Вот главный герой репортажа: беженец из Ливана. Он живет в Дании уже более двадцати лет, все четверо детей его родились здесь. Дом, в котором он живет – восьмиэтажный бетонный блок, - подлежит сносу. Выезжать он не собирается и борется за сохранение дома. «Мы чувствуем себя на 100% датчанами: мы интегрированы, мы работаем и мы – часть общества», - говорит он в камеру. Его дети не уголовники – один из сыновей даже учится в университете. А вот его квартира… «Несмотря на то, что жена носит платок, он не считает, что они живут в параллельном обществе», - комментирует картинку голос за экраном. На картинке – женщина у плиты. Она не просто в платке, она в традиционном балахоне от пят до затылка. Балахон – абайя или чадра – и платок – одного цвета, так что непонятно – это платок до пят или платье с капюшоном, и носительница наряда напоминает растерянного парашютиста, которому парашют упал на голову, в первые мгновения после приземления. Но интересно все-таки не это. Женщина ни разу не показывает в камеру лица, не приветствует вошедших, во время съемок не произносит ни одного слова – она есть и ее нет. Вот она заканчивает приготовление обеда и накрывает на стол, и тут же исчезает – за столом остаются трое: интегрированный муж, младший сын-гимназист и восьмилетняя дочь. Женщине за столом не место.

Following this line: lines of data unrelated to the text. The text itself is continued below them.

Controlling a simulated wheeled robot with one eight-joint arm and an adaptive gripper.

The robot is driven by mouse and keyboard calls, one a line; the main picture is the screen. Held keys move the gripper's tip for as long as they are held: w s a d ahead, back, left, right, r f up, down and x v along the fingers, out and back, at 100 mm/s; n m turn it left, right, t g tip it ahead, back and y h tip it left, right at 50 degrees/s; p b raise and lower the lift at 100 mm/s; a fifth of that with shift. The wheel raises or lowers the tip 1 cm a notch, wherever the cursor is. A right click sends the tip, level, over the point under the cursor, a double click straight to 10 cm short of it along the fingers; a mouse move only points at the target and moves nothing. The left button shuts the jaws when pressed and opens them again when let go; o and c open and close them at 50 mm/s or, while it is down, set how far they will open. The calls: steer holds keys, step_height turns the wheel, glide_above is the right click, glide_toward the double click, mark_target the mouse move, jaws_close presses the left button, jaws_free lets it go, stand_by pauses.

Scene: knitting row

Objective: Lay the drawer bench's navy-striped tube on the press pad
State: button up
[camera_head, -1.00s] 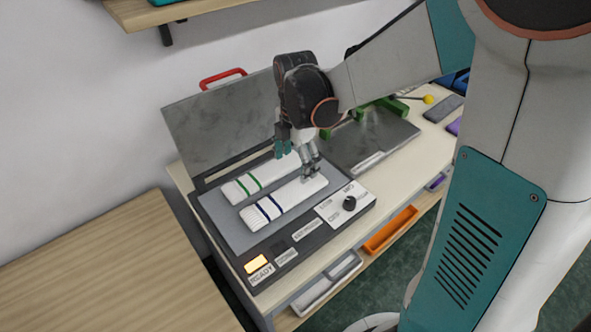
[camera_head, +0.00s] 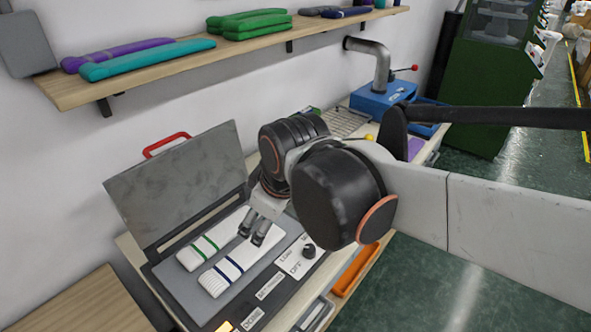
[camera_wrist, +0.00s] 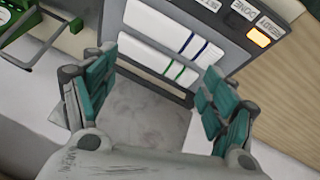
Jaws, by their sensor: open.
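The white navy-striped tube (camera_head: 222,278) lies flat on the grey press pad (camera_head: 184,292), beside a white green-striped tube (camera_head: 196,254). Both tubes also show in the wrist view, the navy-striped one (camera_wrist: 165,20) farther from my gripper and the green-striped one (camera_wrist: 150,54) nearer. My gripper (camera_head: 252,231) is over the right end of the tubes in the head view, and hides part of them. Its teal-padded fingers (camera_wrist: 155,82) are spread apart with nothing between them in the wrist view. The press's grey lid (camera_head: 180,180) stands raised behind the pad.
A control panel with a black knob (camera_head: 309,250) fronts the pad. A wall shelf (camera_head: 150,76) with several folded tubes hangs above. An orange tray (camera_head: 356,268) sits below the bench edge. A blue machine (camera_head: 385,103) stands farther along.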

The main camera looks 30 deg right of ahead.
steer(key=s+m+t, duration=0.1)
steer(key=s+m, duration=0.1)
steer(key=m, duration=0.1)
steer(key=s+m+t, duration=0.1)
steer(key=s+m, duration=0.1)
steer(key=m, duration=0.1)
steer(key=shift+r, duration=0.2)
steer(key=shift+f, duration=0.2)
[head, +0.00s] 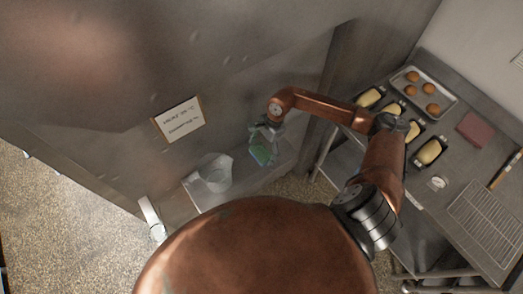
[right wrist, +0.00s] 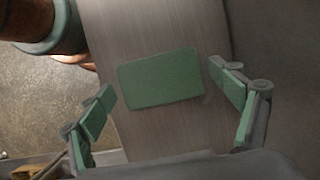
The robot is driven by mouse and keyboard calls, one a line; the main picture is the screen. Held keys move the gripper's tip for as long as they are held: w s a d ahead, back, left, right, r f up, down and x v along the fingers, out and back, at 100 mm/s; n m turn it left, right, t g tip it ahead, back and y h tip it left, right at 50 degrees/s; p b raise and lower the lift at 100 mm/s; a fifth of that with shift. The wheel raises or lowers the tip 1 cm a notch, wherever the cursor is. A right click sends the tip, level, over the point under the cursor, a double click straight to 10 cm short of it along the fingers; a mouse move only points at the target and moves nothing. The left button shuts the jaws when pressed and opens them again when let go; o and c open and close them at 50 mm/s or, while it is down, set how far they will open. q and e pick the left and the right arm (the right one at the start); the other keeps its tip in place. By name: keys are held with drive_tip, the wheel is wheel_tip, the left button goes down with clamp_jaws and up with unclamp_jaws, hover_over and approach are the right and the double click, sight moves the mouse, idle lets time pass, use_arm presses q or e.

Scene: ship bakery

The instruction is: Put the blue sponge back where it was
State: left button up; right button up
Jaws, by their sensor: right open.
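A flat green rectangular sponge (right wrist: 160,78) lies on a bare brushed-metal surface in the right wrist view. It looks green rather than blue. My right gripper (right wrist: 168,105) is open, with green-padded fingers spread to either side of the sponge. No finger visibly touches it, and the gap to it is hard to judge. In the head view my right gripper (head: 263,135) is over a low metal shelf (head: 209,201). A green patch below it there looks like the sponge (head: 261,153), partly hidden by the fingers. My left gripper is not in view.
A pale see-through container (head: 213,174) stands on the shelf left of the gripper. A framed sign (head: 178,119) is on the metal wall behind. At right, a metal counter (head: 432,205) holds loaf tins, a bun tray (head: 424,92), a reddish block (head: 475,130) and a wire rack (head: 487,220).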

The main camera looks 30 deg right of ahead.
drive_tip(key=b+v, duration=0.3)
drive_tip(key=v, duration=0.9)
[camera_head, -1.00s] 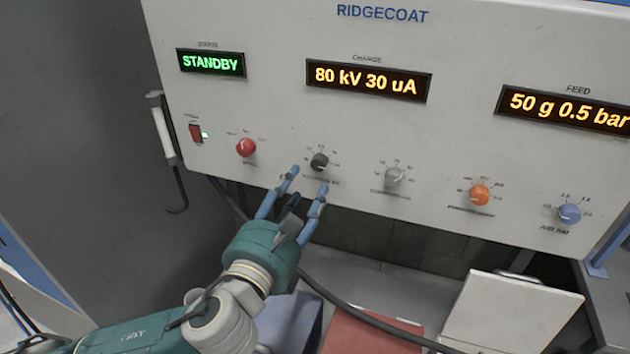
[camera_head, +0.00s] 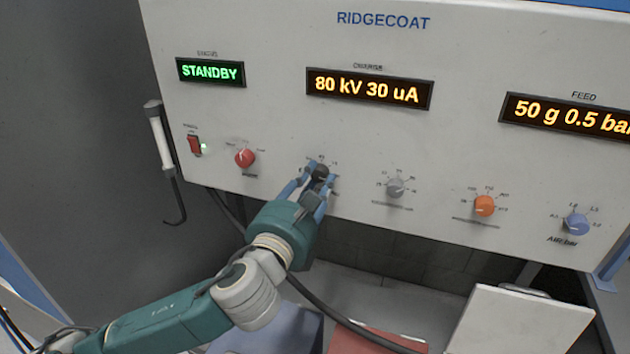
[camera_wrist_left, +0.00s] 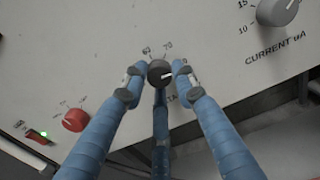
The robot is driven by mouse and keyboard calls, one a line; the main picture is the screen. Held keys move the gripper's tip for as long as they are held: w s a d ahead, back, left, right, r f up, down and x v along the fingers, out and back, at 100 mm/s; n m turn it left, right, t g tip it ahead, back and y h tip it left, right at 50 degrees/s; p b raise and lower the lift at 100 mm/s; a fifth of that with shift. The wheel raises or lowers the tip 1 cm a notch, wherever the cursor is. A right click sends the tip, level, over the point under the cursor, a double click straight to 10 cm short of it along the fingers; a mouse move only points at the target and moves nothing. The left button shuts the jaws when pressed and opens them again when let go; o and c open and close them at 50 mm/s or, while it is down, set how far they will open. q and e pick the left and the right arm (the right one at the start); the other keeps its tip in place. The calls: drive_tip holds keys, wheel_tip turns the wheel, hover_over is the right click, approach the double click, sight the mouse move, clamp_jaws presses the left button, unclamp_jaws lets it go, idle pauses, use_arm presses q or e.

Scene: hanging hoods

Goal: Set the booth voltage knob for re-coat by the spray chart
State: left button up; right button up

Наш интегрированный в датскую культуру ливанец так и не понял, что женщина – тоже человек и имеет все те права, какие он считает своими от рождения просто потому, что носит мужские гениталии. Вот почему он с таким напором говорит о том, что готов платить даже больше за квартиру только бы не переезжать из привычного окружения, того маленького Ближнего Востока, который они здесь годами создавали и лелеяли, где действуют законы и обычаи, несовместимые и невозможные в датской действительности, где ему не придется холодеть от мысли, что его дочь однажды встретит и полюбит парня, которого не папа ей нашел (о насильственном браке в гетто тоже есть в репортаже). Поступит как равная ему. Как человек. Они – эти интегрированные мигранты – не понимают того, что мир, за сохранение которого они борются, – рассадник криминала и терроризма именно потому, что известная часть нового поколения, воспитанная в традициях ислама, и ежедневно вынужденная сталкиваться с иной реальностью, не находит иного выхода, кроме активного сопротивления системе – кто-то уходит в криминал, а кто-то – на путь вооруженной борьбы против неверных.

Подтверждением этих слов могут служить биографии всех террористов, убивавших в Париже, Брюсселе, Копенхагене и других городах Европы. Все они были потомками мигрантов во втором и даже третьем поколении, все окончили наши школы, получили профессию и были, по нашим представлениям, полностью интегрированы. Но они не могли найти выход из конфликта между средневековьем гетто и цветущей жизнью за его пределами.

Дания – первая страна, которая решила положить этому конец.

Но тон репортажа, к сожалению, не позволяет надеяться на то, что Германия и Франция последуют датскому примеру в ближайшее время.

 

А репортаж посмотрите, он стоит того.

 

Ирина Бирна, для ЛЕва                                                   

 

[1] Harte Linie gegen Migranten, https://www.arte.tv/de/videos/100300-027-A/re-harte-linie-gegen-migranten/

[2] Мигранты, например, получают €7.000 чек на покупку новой мебели, 100% возврат залога за оставляемую квартиру, помощь в переезде, освобождение от обязательного ремонта при выезде, а датчане – бесплатный капитальный ремонт квартиры – мигранты не редко оставляют квартиры в состоянии, для дальнейшего проживания невозможном.